→ DATA EXCERPT:
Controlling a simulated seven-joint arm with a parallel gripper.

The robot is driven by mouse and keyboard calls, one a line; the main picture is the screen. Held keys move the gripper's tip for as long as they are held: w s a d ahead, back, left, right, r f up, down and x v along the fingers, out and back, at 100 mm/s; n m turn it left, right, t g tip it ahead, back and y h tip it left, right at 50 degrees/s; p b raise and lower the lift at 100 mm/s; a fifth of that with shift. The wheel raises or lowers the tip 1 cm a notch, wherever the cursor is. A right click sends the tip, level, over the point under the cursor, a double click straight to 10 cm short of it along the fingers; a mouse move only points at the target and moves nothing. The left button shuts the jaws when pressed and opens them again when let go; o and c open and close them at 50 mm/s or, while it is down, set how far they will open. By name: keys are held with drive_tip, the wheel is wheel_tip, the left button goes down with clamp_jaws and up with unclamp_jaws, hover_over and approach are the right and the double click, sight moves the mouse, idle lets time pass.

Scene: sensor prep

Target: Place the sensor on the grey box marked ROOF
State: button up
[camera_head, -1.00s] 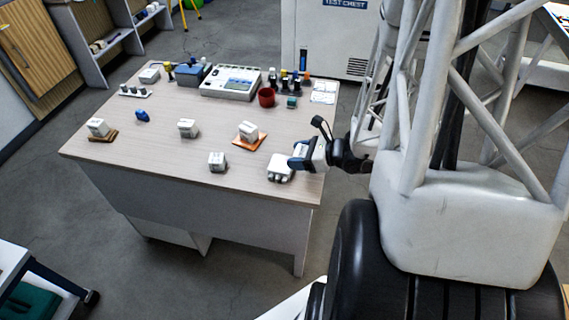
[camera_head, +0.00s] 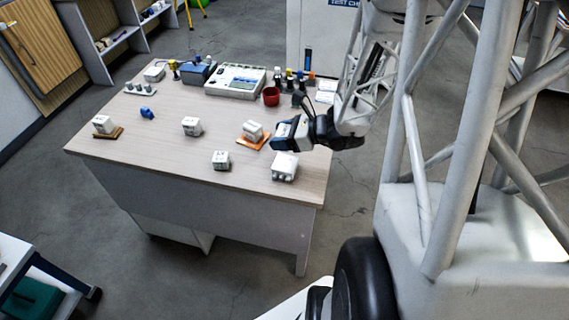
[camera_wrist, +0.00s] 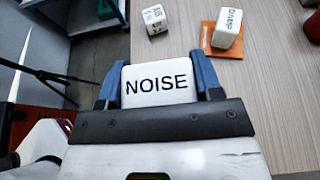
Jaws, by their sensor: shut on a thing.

→ WHAT TO PRODUCE: In your copy, leave out the pictures and reproduce the material above exactly.

→ FINISHED EXERCISE:
Controlling a simulated seven-joint arm with a parallel gripper.

The robot is driven by mouse and keyboard calls, one a line; the main picture is the screen. Held keys move the gripper's tip for as long as they are held: w s a d ahead, back, left, right, r f up, down and x v along the fingers, out and back, at 100 mm/s; n m turn it left, right, t g tip it ahead, back and y h tip it left, right at 50 degrees/s; p b raise and lower the lift at 100 mm/s; a fifth of that with shift. The wheel raises or lowers the tip 1 cm a notch, wherever the cursor is. A right click sends the tip, level, over the point under the cursor, a double click straight to 10 cm short of it along the fingers; a mouse move only points at the target and moves nothing. The left button shuts the jaws when pressed and opens them again when let go; o and c open and close them at 50 mm/s or, while it is down, set how far they will open. By name: keys are held with drive_tip, the wheel is wheel_tip, the left button goes down with clamp_jaws and up with unclamp_jaws, hover_over and approach are the right and the double click, sight moves the mouse, idle lets time pass.

Scene: sensor prep

Target: Place the sensor on the grey box marked ROOF
State: button up
[camera_head, -1.00s] 
[camera_head, +0.00s] 
[camera_wrist, +0.00s] 
Jaws, by their sensor: shut on a thing.

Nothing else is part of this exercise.